**Written exercise**
Transcribe the stretch of entries below from the line with "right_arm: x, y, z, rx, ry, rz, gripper" through the line with "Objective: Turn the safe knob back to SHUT", exactly and with both ends included; leave out all other lines.
------------------------
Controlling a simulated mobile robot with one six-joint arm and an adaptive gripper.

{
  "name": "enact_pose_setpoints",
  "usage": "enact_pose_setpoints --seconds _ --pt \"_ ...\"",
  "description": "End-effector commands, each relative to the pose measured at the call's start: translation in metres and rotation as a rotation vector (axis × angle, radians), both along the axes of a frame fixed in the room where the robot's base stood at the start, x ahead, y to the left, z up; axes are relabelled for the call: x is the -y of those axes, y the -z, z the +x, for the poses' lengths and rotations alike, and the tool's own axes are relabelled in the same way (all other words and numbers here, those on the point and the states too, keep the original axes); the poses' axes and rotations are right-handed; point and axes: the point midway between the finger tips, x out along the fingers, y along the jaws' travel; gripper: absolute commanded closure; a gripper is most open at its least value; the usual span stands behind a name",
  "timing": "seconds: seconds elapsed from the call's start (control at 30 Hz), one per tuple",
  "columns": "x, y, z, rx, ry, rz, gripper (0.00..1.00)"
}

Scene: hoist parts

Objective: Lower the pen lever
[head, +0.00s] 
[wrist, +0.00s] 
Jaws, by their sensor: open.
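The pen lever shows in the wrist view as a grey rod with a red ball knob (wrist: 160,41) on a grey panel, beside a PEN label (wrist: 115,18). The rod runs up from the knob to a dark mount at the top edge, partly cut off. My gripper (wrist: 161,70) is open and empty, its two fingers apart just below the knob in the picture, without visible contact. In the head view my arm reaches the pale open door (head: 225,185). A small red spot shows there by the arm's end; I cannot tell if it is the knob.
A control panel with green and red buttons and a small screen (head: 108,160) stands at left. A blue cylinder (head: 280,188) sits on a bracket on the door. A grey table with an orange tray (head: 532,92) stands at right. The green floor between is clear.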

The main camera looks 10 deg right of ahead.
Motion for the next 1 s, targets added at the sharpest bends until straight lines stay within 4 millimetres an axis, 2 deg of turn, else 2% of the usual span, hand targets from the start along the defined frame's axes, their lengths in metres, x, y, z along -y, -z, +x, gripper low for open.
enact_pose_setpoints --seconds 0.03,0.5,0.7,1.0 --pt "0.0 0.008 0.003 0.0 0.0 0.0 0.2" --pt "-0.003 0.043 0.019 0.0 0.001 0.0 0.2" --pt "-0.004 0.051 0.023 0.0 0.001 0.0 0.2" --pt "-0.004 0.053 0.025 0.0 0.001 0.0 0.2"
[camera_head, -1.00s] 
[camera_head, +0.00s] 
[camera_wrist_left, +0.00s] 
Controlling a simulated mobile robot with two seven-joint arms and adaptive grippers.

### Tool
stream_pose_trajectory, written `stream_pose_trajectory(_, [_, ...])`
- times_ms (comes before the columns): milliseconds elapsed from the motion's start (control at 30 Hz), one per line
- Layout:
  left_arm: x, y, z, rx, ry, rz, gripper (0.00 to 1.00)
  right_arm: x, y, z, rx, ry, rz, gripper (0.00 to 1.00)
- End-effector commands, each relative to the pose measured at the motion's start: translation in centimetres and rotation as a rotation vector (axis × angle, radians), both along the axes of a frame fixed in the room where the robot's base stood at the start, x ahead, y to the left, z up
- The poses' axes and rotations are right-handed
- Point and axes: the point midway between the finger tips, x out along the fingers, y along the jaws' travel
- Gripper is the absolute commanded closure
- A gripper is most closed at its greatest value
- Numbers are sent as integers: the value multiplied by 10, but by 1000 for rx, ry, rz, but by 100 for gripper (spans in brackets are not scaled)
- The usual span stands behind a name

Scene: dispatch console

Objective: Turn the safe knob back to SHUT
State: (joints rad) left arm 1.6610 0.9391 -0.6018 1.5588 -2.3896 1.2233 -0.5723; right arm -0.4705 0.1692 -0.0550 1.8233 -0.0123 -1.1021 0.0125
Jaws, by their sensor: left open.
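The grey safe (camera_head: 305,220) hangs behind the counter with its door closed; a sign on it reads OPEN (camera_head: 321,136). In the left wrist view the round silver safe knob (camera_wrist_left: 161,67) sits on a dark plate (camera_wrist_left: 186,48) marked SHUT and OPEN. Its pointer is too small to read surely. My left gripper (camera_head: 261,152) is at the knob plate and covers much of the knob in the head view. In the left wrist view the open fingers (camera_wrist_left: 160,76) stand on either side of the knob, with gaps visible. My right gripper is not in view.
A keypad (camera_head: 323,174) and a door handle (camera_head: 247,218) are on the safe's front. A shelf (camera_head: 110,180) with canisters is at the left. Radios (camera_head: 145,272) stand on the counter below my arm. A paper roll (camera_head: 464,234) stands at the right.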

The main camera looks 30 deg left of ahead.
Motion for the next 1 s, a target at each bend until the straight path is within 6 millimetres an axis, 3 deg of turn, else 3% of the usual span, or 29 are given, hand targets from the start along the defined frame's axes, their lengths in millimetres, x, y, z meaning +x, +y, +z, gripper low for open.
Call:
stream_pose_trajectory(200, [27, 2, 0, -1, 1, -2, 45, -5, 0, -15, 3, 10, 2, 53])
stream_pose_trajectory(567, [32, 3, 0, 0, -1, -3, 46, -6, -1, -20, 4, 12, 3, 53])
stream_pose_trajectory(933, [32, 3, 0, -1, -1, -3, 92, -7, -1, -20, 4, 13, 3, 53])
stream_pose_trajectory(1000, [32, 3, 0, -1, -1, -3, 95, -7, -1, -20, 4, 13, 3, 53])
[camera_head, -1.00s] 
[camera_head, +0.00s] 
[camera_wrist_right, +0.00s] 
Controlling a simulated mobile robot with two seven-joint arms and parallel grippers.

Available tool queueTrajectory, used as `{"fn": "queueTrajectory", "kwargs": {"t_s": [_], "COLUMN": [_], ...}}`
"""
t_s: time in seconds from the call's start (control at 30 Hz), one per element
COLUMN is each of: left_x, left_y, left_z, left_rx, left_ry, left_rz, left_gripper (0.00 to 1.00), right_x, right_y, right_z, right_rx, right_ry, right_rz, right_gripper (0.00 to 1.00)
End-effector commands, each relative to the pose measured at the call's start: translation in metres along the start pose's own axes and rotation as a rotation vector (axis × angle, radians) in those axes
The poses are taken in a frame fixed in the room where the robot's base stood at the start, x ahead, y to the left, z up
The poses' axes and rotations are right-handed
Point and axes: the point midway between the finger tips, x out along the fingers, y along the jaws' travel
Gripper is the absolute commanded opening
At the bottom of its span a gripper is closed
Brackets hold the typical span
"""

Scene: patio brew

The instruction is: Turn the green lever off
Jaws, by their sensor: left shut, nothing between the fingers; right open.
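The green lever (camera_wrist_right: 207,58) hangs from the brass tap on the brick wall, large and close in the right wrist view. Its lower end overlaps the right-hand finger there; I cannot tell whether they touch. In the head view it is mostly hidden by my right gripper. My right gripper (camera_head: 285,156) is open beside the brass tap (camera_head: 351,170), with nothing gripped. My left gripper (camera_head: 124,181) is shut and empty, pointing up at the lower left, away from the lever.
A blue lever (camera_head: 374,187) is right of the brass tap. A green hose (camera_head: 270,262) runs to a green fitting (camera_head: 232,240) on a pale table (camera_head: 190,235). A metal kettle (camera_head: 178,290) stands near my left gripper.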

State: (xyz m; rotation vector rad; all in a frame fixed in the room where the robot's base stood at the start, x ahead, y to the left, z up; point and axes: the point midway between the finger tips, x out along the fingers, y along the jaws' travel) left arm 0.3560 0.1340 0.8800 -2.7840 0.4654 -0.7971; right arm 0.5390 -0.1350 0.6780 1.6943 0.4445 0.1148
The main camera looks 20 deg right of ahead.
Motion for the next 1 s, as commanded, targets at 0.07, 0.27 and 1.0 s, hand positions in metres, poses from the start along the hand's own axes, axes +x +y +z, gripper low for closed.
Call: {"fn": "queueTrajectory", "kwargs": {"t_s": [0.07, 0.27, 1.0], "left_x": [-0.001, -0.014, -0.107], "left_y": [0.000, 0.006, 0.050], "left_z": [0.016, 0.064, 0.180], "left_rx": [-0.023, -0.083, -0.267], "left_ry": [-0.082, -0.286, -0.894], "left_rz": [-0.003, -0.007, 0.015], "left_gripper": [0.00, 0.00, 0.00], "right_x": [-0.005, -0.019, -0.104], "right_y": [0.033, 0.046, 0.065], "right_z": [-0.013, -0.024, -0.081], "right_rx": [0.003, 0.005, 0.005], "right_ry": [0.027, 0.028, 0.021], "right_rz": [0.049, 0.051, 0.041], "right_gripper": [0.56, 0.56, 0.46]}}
------------------------
**In response**
  right_arm: x, y, z, rx, ry, rz, gripper (0.00 to 1.00)
- End-effector commands, each relative to the pose measured at the motion's start: translation in centimetres and rotation as a rotation vector (axis × angle, radians), both along the axes of a frame fixed in the room where the robot's base stood at the start, x ahead, y to the left, z up
- The poses' axes and rotations are right-handed
- Point and axes: the point midway between the finger tips, x out along the fingers, y along the jaws' travel
- Gripper is the absolute commanded closure
- A gripper is most closed at its greatest value
- Numbers are sent as integers: the value multiplied by 10, but by 1000 for rx, ry, rz, but by 100 for gripper (spans in brackets are not scaled)
- The usual span stands behind a name

Scene: dispatch console

Objective: Turn the safe knob back to SHUT

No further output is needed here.